The company, along with representatives of other banks, is lobbying the Securities and Exchange Commission to reinstate the ban it temporarily imposed this autumn on short-selling of financial stocks, the people said.
“You would think the regulators would want to exercise some leadership and protect the integrity of the financial-services world,” said one person familiar with Citigroup’s lobbying efforts.
SEC Chairman Christopher Cox said he would hold a teleconference with international regulators on Monday to discuss short-selling and other matters. In a statement, he said it was essential that “there be close coordination among international markets to avoid regulatory gaps and unintended consequences.”
Specifically, he said regulators would “explore possible coordination” to tighten short-selling rules as well as disclosing short positions.
Meanwhile, Citigroup executives and directors are rushing to bolster the confidence of investors, clients and employees. Members of the board are hoping Citigroup can weather the storm by becoming more transparent with investors and easing anxiety that tens of billions of dollars in risky assets are lurking on the company’s books.
On Wednesday, in one move aimed at quelling the uncertainty about Citigroup’s exposure to risk, the company said it would buy $17.4 billion in assets from its structured investment vehicles, or SIVs, complex investment tools that first encountered trouble last year due to their mortgage-related holdings.
Executives in recent days have been telling traders, brokers and other employees to reach out to clients and tick off a list of factors that showcase Citigroup’s strength. On Thursday, for instance, executives in the wealth-management unit arranged a Friday-afternoon conference call for clients. A brochure that brokers were asked to share with clients promises that the call “will help you to better understand the current financial crisis.”
The sell-off in Citigroup shares has led executives to start laying out possible contingency plans. In addition to pondering a move to sell the entire company to another bank, executives have started exploring the possibility of selling off parts of the firm, including the Smith Barney retail brokerage, the global credit-card division and the transaction-services unit, which is one of Citigroup’s most lucrative and fast-growing businesses, the people said.
Mr. Pandit, an enthusiastic defender of Citigroup’s existing mix of businesses, is loath to pursue such an approach, the people said.
Thursday’s stock slide came despite the announcement by Saudi Arabian investor Prince Alwaleed bin Talal bin Abdulaziz Al Saud that he will increase his holdings in Citigroup Inc. to 5%, adding that he supports the banking giant’s management…
The Wachovia debacle turned out to be a turning point for Citigroup. The deal’s unraveling highlighted the paucity of other options for the company to pursue in an era when many banks are merging in order to survive. Few other banks that Citigroup can afford to buy would bring similar levels of deposits, the lifeblood of banks….
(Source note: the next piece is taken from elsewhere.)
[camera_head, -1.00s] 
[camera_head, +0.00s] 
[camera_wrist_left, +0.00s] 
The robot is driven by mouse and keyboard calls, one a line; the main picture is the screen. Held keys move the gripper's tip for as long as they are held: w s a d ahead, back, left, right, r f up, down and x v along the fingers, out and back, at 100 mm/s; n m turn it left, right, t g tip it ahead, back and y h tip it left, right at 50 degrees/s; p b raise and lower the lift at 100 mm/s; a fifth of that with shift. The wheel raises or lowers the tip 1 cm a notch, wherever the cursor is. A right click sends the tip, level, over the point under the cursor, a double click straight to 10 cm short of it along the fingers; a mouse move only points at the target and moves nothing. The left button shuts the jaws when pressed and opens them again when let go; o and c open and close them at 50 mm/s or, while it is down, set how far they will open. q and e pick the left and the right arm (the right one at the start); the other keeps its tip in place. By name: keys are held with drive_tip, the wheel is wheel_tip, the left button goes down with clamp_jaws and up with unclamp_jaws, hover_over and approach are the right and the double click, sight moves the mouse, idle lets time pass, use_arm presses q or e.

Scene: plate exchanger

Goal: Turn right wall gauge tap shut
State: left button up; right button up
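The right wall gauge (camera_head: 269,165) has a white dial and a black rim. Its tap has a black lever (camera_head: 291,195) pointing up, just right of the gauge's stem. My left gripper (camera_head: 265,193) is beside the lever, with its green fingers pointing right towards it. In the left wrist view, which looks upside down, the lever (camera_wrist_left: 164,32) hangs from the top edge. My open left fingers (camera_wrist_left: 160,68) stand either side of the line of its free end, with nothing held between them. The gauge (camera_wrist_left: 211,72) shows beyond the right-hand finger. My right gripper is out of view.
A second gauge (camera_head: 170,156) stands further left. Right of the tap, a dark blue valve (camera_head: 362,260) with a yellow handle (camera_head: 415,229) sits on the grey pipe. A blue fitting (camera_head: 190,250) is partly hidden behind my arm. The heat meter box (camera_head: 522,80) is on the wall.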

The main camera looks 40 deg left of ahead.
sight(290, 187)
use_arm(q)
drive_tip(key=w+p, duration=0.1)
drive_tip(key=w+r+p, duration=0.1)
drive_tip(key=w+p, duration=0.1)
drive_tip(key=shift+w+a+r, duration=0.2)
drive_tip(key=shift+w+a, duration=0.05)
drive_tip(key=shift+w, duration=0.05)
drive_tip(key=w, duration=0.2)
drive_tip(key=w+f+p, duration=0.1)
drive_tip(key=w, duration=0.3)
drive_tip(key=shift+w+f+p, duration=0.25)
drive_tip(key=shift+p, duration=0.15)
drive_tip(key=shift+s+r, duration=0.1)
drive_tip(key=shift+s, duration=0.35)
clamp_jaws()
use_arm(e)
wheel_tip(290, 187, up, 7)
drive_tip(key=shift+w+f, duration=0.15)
Note that John Hempton has suggested that the reason Shiela Bair pushed the deal with Citi, despite it being worse for the taxpayer that the one offered by the successful bidder, Wells Fargo, was that it would have provided a route for a back-door bailout:
Sheila Bair – as readers will remember – forced Wachovia to sell itself in three days whilst other parties had not had anything like enough time to complete due diligence. She – unilaterally and incorrectly – told the world that this deal could not be done without government assistance. She unilaterally decided to issue a guarantee that on a pool of $312 billion of Wachovia assets Citigroup could not lose more than $42 billion. She made that decision even though Wells Fargo was telling her that all they required was more time to do due diligence.
Given that Wells Fargo was willing to acquire Wachovia at no-cost to taxpayers that looks like a very bad decision indeed. But this is the post assuming that Sheila Bair is smarter than all of us.
And so we need to understand the significance of that guarantee. The significance is as follows: Once Citi owns $312 billion in assets on which they can only lose $42 billion the remaining pool must be worth $270 billion. That $270 billion is guaranteed by the US Government – as the FDIC is a full faith and credit organisation. Citigroup can put that $270 billion (plus the $42 billion in non-guaranteed assets) in a pool and repo it – and as Treasuries yield very little they will wind up paying well under a percent of interest. The Sheila Bair decision was equivalent to a cash injection into Citigroup of 270 billion because the repo-market will turn government guaranteed loans into cash.
That cash injection is almost 40 percent of the size of the whole bailout package and it was given to Citigroup by Sheila Bair without congressional oversight. We got all stroppy at giving Paulson that sort of unilateral powers – but – hey – we are prepared to forget that Sheila Bair already has them.
By the way, Hempton now believes Bair will take over Citi.
Back to the Journal:
Citigroup executives also are weighing the possibility of selling the company or merging with a rival. Some analysts have pointed to Morgan Stanley and Goldman Sachs Group Inc. as potential suitors.
As for Morgan, Mr. Pandit spent most of his career there and still keeps in touch with Morgan executives including CEO John Mack. But people familiar with the matter said that Morgan wasn’t weighing a bid and hadn’t spoken to Citi about a deal recently.
Morgan and Citi held preliminary discussions about a merger in September when Morgan Stanley shares were under intense pressure. Morgan covets the bank deposits and the added brokerage business that Citigroup would bring, but Morgan would mainly bring to Citigroup an investment bank that greatly overlaps with its own business.
Goldman Sachs is in much the same situation. It, too, would potentially look at pieces of Citi. But buying the entire company, and the liabilities that come with it, would be a lot to bite off.
As one of my Japanese colleagues once pointed out, putting two sick dogs together will not produce a healthy cat.